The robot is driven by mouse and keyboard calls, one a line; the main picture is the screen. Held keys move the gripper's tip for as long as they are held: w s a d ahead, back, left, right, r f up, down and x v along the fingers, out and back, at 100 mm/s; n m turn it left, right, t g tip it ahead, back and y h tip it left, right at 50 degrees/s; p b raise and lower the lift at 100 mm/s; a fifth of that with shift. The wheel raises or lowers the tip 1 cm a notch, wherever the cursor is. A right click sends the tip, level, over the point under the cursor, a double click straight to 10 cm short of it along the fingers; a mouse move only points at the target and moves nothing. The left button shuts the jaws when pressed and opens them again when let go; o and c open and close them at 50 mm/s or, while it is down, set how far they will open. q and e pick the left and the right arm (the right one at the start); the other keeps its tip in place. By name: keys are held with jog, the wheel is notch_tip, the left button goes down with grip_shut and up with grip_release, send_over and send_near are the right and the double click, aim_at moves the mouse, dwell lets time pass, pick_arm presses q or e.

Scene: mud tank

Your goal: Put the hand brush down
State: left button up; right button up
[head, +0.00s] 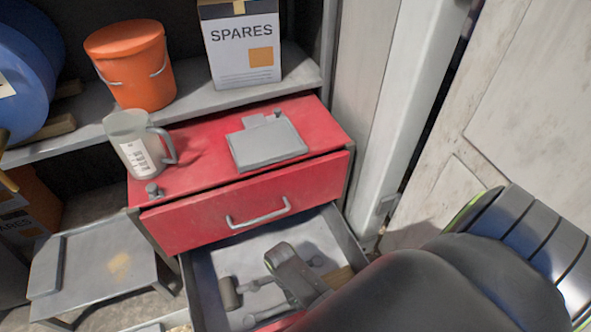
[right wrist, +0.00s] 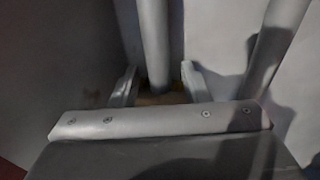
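The open lower drawer (head: 203,297) of the red cabinet holds several grey tools. I cannot clearly pick out the hand brush. A small brown block (head: 338,281) beside my right arm may be part of it. My right gripper (head: 292,268) is low over the drawer, its fingers mostly hidden in the head view. In the right wrist view the gripper (right wrist: 158,82) has its fingers apart, with a grey bar (right wrist: 153,40) between them and a gap on each side. A brownish patch (right wrist: 160,98) shows below the bar. My left gripper is out of view.
The red cabinet top (head: 205,178) carries a clear jug (head: 135,150) and a grey flat case (head: 267,144). An orange bucket (head: 135,65) and a SPARES box (head: 243,48) stand on the shelf behind. A grey step stool (head: 100,265) stands left of the drawer.

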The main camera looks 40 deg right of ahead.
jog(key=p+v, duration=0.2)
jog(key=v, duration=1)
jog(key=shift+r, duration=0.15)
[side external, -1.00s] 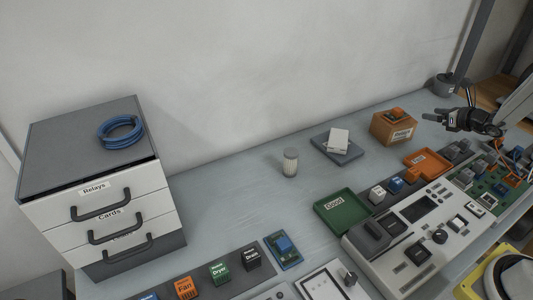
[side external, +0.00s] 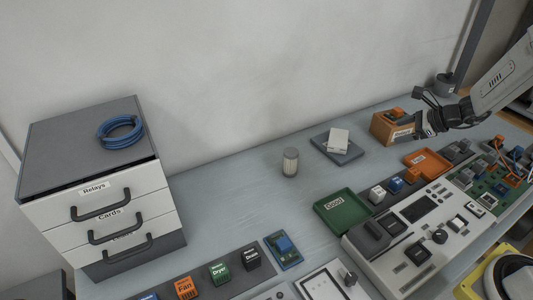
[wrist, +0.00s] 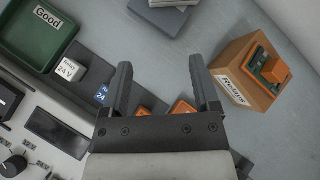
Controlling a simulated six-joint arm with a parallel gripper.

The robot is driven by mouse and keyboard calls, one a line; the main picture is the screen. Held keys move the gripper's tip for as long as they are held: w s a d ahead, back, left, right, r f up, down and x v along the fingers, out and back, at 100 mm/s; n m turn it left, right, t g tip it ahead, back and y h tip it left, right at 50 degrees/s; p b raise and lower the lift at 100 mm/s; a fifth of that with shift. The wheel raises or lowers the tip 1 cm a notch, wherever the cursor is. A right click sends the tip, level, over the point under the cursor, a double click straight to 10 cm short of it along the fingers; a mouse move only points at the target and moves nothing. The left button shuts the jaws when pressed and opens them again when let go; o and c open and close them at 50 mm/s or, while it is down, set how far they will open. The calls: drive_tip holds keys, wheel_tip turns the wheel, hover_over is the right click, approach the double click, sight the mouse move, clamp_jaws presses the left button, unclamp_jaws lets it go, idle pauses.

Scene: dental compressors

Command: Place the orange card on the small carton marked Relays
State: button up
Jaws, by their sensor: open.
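The small carton (side external: 384,129) marked Relays is a brown-orange box on the bench near the wall. It also shows at the right of the wrist view (wrist: 234,99). The orange card (wrist: 272,70), an orange block on a green board, lies on top of the carton; it shows small in the side view (side external: 395,113). My gripper (wrist: 161,68) is open, with nothing between its fingers. In the wrist view the carton is to the right of the fingers, apart from them. In the side view my gripper (side external: 422,127) partly covers the carton's right side.
An orange tray (side external: 428,161) and a green tray (side external: 345,206) marked Good stand near the control panel (side external: 410,240). A grey slab with a white box (side external: 338,140) lies left of the carton. A ribbed cylinder (side external: 290,162) stands on open bench. A drawer cabinet (side external: 95,180) is far left.

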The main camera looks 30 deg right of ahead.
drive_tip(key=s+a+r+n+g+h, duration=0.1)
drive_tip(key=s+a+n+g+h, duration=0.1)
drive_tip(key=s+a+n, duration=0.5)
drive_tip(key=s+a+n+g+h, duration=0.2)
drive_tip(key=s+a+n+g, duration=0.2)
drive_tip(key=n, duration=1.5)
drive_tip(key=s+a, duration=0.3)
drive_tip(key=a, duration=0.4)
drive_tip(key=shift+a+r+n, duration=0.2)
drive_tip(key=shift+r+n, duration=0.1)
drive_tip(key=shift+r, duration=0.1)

## GIVEN PROBLEM:
Every line containing the string "State" must be listed.

## SOLUTION:
State: left button up; right button up
State: button up

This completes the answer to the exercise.